Our group has developed several facilities and software toolboxes that we use for our research in Planetary science. The list continues to be expanded.


We recently opened our brand new DakLab, a rooftop laboratory dedicated to radio, satellite and astronomical observations. It has been set-up and developed by dr. ir. Bart Root. Various users operate instrumentation placed outside on the rooftop of the faculty building. One of the key projects is the DopTrack station, a satellite tracking station hosting several VHF/UHF antenna’s to capture the radio signals of over passing satellites for educational and research purposes. The principle of Doppler shift is used to determine the range-rate of the satellites. The TU Delft own precise orbit determination software TUDAT is able to use these observables to predict trajectories of cubesats. DopTrack is open for student and staff to experiment and able to track Delfi-C3, Delfi-n3Xt, Delfi-PQ, and any other satellite transmitting in the VHF/UHF bandwidth.

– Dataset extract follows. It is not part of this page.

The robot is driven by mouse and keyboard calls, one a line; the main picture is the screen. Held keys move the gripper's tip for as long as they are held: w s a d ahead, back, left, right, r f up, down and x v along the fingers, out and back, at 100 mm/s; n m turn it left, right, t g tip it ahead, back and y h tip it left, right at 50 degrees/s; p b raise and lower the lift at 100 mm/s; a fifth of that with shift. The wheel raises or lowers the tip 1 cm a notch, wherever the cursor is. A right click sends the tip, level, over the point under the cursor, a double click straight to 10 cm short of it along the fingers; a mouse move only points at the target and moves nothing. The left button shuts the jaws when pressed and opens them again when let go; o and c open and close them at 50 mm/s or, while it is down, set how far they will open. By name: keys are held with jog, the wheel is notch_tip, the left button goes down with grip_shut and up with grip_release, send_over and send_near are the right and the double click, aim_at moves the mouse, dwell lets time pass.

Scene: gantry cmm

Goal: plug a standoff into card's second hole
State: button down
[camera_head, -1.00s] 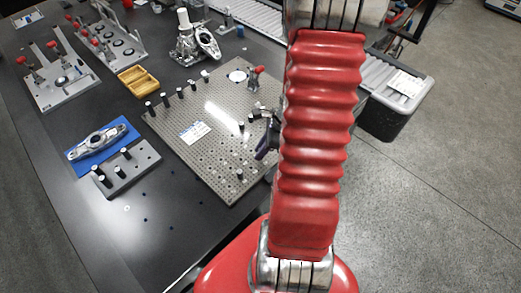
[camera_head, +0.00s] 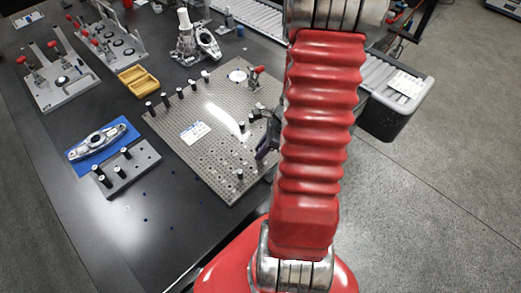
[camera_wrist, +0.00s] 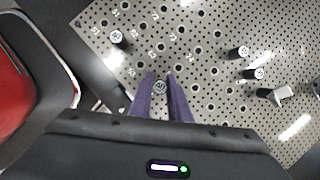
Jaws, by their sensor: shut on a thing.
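In the wrist view the purple fingers of my gripper (camera_wrist: 160,80) are closed around a standoff (camera_wrist: 160,88), whose pale round top shows between the tips. Whether its foot is in a hole or above the plate I cannot tell. The perforated plate (camera_head: 222,172) has numbered large holes. A white card (camera_head: 195,132) lies on it; its print is too small to read. One standoff (camera_head: 239,174) stands near the plate's front, also seen in the wrist view (camera_wrist: 117,37). In the head view my gripper (camera_head: 266,150) is partly hidden by my red arm.
More black standoffs (camera_wrist: 240,52) stand at the right in the wrist view, and several (camera_head: 181,93) line the plate's far left edge. A red-handled clamp (camera_head: 254,76) stands at the back. A grey block with pegs (camera_head: 127,170) lies left of the plate.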

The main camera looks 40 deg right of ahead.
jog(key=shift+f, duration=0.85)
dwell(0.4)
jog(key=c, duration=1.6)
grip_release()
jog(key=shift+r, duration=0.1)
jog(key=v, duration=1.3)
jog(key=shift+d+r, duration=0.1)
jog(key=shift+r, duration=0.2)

High performance computing

We have 2 servers which are used for simulating planetary deformation with the commercial finite element software ABAQUS:

  • 64-cpu (AMD Opteron(TM) Processor 6276 @ 2.30GHz) for MSc students
  • 72-cpu (Intel(R) Xeon(R) Gold 6140 CPU @ 2.30GHz) for PhD students and researchers

Delft Meteorite Lab

The Delft Meteorite Lab is a framework for research and educations that involved a virtual collection of 3-D models of meteorites, impact rocks and other objects. The collection is the first of its kind in the Netherlands and is based on photorealistic digital 3-D models created using photogrammetry. Using a dedicated portable imaging set-up we can document meteorites at any location. Through collaborations with other researchers institutes and museums we are working towards an national online collection for open-access use in research, education and outreach. The DML has been created and is being maintained by dr. Sebastiaan de Vet.

Planetary Flight Office

At the Planetary Exploration group of Astrodynamics & Space Missions we are exploring the use of drones as a new type of research facility to support drone-assisted studies of planetary analogues. We currently operate a DJI Mavic 2 Pro using specialized mission planning and control software from UgCS to fly photogrammetry missions. This process allows high-quality images to be obtained to render digital surface models. Similar surface models can be produced using satellite images taken from orbit around other planets and moons. These datasets allow a quantitative comparison to be made between places on Earth and those on other planetary bodies. The facility aims to become a powerful educational tool to allow students to be involved in the full research cycle, from problem definition, data acquisition in the field (by drone), to data processing and interpretation, tailored to their specific research requirements. The facility is run and operated by our drone pilot dr. Sebastiaan de Vet.